Es soll allerdings Leute geben, die gerne arbeiten gehen. Die vielleicht sogar einen Sinn darin sehen. Und die damit auch noch ihre Familie ernähren. Ihre intakte Familie mit zwei nicht arbeitslosen Eltern, die den Kindern Vorbild sind. Eine Bilderbuchfamilie, in der kein Kind kriminell wird oder Nazi. Sowas soll’s geben. An die hat man damals beim großen Umbruch nicht so richtig gedacht. Und dann hatten die keine Arbeit mehr und sind weggezogen. Sie sagten: »Vielen Dank für die Blumen in den blühenden Landschaften, aber es sind mir zu viele, ich hab ’ne Pollenallergie, ich muss weg hier.«

Woher soll man auch wissen, dass die Leute im Kapitalismus der Arbeit hinterherziehen? Weil das ihr Lebensmittelpunkt ist? Das ist auch manchmal für den Kapitalismus überraschend, dass die Leute ihn so annehmen, wie er ist.
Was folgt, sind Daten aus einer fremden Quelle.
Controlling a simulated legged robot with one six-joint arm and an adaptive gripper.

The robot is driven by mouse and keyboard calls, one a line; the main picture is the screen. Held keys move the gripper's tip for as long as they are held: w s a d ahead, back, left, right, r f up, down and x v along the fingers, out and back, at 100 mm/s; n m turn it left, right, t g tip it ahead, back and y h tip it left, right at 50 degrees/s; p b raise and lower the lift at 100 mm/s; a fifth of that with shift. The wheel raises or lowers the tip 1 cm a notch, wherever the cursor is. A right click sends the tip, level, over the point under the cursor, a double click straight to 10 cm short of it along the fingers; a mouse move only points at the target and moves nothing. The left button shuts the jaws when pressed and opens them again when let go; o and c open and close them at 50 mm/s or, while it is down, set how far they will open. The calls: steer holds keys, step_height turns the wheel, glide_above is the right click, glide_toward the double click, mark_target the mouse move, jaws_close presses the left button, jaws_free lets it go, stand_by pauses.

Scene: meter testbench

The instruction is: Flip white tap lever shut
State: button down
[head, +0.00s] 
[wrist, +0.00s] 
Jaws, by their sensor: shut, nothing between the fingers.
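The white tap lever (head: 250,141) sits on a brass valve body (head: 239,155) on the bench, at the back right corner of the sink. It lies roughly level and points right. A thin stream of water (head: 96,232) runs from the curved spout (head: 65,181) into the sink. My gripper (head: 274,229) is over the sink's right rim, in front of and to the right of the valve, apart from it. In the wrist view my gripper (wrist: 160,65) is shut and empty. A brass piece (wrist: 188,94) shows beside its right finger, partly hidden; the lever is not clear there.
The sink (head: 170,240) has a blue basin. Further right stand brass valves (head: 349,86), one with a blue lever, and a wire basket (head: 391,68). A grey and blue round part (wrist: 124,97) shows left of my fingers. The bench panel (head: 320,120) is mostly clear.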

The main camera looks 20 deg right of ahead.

Wenn ihnen aber die Lebenssicherheit wegbricht, macht das ja was mit den Menschen. Sie sind wie Gebäude, denen die tragenden Säulen weggesprengt werden. Plötzlich hast du keine Träume mehr, keine Sicherheit und keine Familienidylle. Keine schönen Momente. Sowas soll’s ja geben. Die Leute wollten ein besseres Leben, sie wollten nicht mehr angelogen werden. Und nun war das Leben der meisten nicht besser. Es war besser angemalt als vorher und duftete schön künstlich, aber es war auch teurer und unerschwinglicher. Und nur die furchtlosen Abenteurer konnten was draus machen. Sie machten auch was draus und zogen von dannen. Zurück blieb der Rest. Menschen, die nur in Ruhe ein Bier zischen und die Gesamtsituation nicht verstehen wollen, aber trotzdem drüber meckern. Zu Hause. Früher vorm Fernseher, jetzt vor YouTube. Und keiner geht mehr raus. Draußen also: leere Straßen, leere Plätze, leerer Osten.

Die Natur holt sich alles zurück. Und der Einzige, der davor gewarnt hatte, war Helmut Kohl.

Von dem Schock, dass die Leute ihn damals trotzdem gewählt haben, sollte er sich nie mehr erholen. Dann noch dieser unsägliche Spendenskandal und Entmachtung ausgerechnet durch eine ehemalige FDJ-Sekretärin, die genauso lange an der Macht bleiben würde wie er einst. Er, der Kanzler der Einheit, der jetzt selbst eine blühende Landschaft ist.